Spiritual Name Changes

Is it Time to Abandon Your Birth Name?

Monarch Butterfly, with Chrysalis
Name Changes. Monarch Butterfly, with Chrysalis © Don Farrall / Getty Images

If you are considering adopting a new name for yourself and are not yet sure the timing is right, consider this: The "Caterpillar" calls itself "Butterfly" after it has broken free of its cocoon and is ready to spread its wings.

It is not uncommon for seekers or spiritual-oriented individuals to take on new names that better fit their spiritual path. Spiritual name change stories tend to be unique. Sometimes the birth name is abandoned altogether and replaced with a new moniker. A person might even go as far as legally changing their name. Other times, a nickname or second name is attached to a person's birth name (e.g. Sally Rae Brown might decide to call herself Sally "Rainbow" Brown). Her new friends likely call her Rainbow, but she is okay with relatives continuing to call her Sally.

A name change can help individuals better identify with who they are or serve as a milestone to honor how far they've come. Adopting a new name can also be the jump-start needed to taking that first step toward leaving your old behaviors behind you and beginning a new trek.

I have met many people in the healing and spiritual community that go by different names than their birth names. Two examples are Whitehorse Woman, and Jim "Pathfinder" Ewing.

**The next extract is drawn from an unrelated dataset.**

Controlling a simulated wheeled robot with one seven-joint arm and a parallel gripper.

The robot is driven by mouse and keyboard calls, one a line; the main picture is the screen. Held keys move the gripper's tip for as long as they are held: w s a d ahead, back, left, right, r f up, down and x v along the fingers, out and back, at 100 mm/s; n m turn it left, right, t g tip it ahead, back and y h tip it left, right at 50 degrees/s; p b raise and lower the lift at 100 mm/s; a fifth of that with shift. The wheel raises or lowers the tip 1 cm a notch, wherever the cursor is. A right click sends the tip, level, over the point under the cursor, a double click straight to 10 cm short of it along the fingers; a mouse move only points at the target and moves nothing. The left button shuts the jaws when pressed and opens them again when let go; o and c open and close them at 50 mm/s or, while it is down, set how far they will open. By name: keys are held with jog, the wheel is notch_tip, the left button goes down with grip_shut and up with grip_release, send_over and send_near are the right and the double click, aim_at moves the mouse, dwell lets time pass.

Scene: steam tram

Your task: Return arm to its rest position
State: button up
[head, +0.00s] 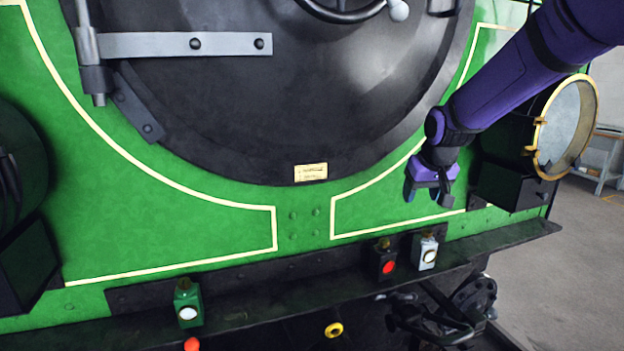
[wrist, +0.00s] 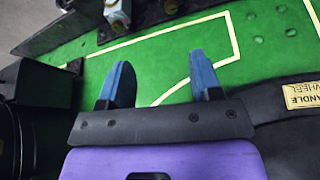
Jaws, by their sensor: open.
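My gripper (head: 430,190) is at the end of my purple arm, in front of the green tram front on the right side of the head view. It hangs above the ledge with the small lamps. In the wrist view my gripper (wrist: 160,85) shows two blue fingers spread apart with nothing between them but the green panel behind. A white lamp (head: 428,252) and a black lamp with a red lens (head: 389,262) stand on the ledge below it. A green lamp (head: 187,304) with a white lens stands on the ledge at the left.
A large headlamp (head: 565,125) with a brass rim is close to the right of my gripper. The round black smokebox door (head: 300,110) fills the upper middle. The dark ledge (head: 300,280) runs across below. Open floor (head: 560,290) lies at the right.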

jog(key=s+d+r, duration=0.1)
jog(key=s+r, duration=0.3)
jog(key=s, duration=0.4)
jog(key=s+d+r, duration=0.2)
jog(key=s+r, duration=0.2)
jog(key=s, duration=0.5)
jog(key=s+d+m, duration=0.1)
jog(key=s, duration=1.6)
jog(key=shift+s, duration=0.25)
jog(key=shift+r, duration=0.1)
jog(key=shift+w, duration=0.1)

I also connected to Meryl Davids Landau's spiritual novel Downward Dog, Upward Fog. In the story the main character's sister had changed her birth name Anne to Angelica. This hit close to home for me because "Ann" is the middle name printed on my original birth certificate.

Why I Changed My Middle Name

In 1995 I changed my middle name from Ann to lila (spelled completely in lowercase). The name was a gift to me by my oldest son shortly before he undertook a semester of pottery making in India when he was a college student. He thought lila would be a fitting name for me because of my seeker-personality.

However, lila is not typically used as a name in India. I was told the word lila means "to play" or "to live out your dharma" in the Hindi language. I sometimes introduce myself as lila, using it as my first name. But, I also go by Phyl, or Phylameana. It just depends on my mood.

If you don't like your name or if you feel a different name would suit you better you have every right to change your name to one of your liking. People change their names for a variety of different reasons. I petitioned the courts and legalized my name change. But, there is a common usage law that allows a person to adopt a new name without going though legal means (laws vary from state to state).